◆ Requirements:
Every line that includes the word "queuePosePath" is to be listed.

◆ Stored data:
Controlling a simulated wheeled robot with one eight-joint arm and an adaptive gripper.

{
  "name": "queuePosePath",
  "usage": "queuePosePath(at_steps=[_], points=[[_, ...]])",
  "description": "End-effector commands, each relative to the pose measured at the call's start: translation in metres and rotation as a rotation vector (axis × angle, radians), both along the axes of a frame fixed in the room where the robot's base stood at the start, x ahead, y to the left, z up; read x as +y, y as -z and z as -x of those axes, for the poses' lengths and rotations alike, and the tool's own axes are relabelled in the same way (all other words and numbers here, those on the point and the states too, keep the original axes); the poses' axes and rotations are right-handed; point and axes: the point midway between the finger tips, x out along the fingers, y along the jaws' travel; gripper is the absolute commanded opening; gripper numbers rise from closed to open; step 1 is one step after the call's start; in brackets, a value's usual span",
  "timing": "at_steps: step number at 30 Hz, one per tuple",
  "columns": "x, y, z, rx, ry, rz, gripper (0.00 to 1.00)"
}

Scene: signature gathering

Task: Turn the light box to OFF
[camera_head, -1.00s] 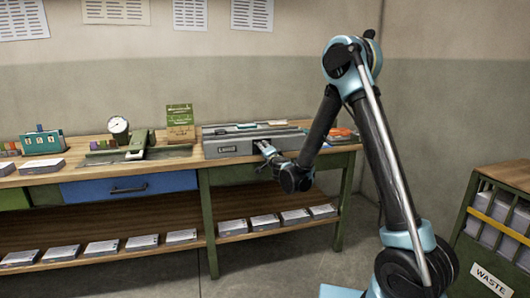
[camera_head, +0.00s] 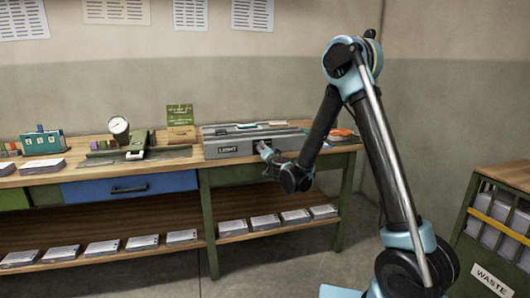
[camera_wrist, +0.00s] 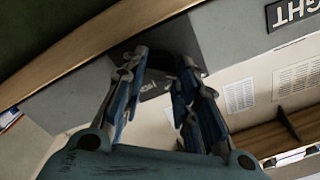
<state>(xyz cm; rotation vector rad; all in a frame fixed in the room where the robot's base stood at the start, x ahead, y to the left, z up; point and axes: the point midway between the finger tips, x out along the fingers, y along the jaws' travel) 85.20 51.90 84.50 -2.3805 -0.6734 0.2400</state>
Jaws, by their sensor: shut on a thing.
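In the wrist view the label (camera_wrist: 292,12) is upside down at the top right, on the box's grey front (camera_wrist: 230,38). My gripper (camera_head: 262,148) is at the box's front, right of the label. In the wrist view, my gripper (camera_wrist: 163,68) has its two blue-grey fingers on either side of a dark knob (camera_wrist: 163,62), shut on it. The knob's pointer and most of its markings are hidden or too small to read.
The wooden workbench (camera_head: 110,185) carries a dial gauge (camera_head: 118,126), a green press-like device, a small green sign (camera_head: 180,120) and paper stacks. An orange object (camera_head: 340,133) lies right of the box. A WASTE bin (camera_head: 495,225) stands at the right.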

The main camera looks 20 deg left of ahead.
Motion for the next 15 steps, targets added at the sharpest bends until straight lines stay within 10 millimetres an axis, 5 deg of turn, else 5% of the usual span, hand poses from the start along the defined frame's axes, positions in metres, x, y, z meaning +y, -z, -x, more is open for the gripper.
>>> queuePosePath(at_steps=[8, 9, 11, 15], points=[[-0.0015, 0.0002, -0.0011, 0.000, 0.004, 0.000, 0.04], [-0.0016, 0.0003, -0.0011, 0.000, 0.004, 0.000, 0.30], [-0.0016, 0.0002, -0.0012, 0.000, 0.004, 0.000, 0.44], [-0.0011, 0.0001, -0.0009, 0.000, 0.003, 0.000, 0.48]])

◆ Problem solution:
  "name": "queuePosePath",
  "usage": "queuePosePath(at_steps=[_], points=[[_, ...]])",
>>> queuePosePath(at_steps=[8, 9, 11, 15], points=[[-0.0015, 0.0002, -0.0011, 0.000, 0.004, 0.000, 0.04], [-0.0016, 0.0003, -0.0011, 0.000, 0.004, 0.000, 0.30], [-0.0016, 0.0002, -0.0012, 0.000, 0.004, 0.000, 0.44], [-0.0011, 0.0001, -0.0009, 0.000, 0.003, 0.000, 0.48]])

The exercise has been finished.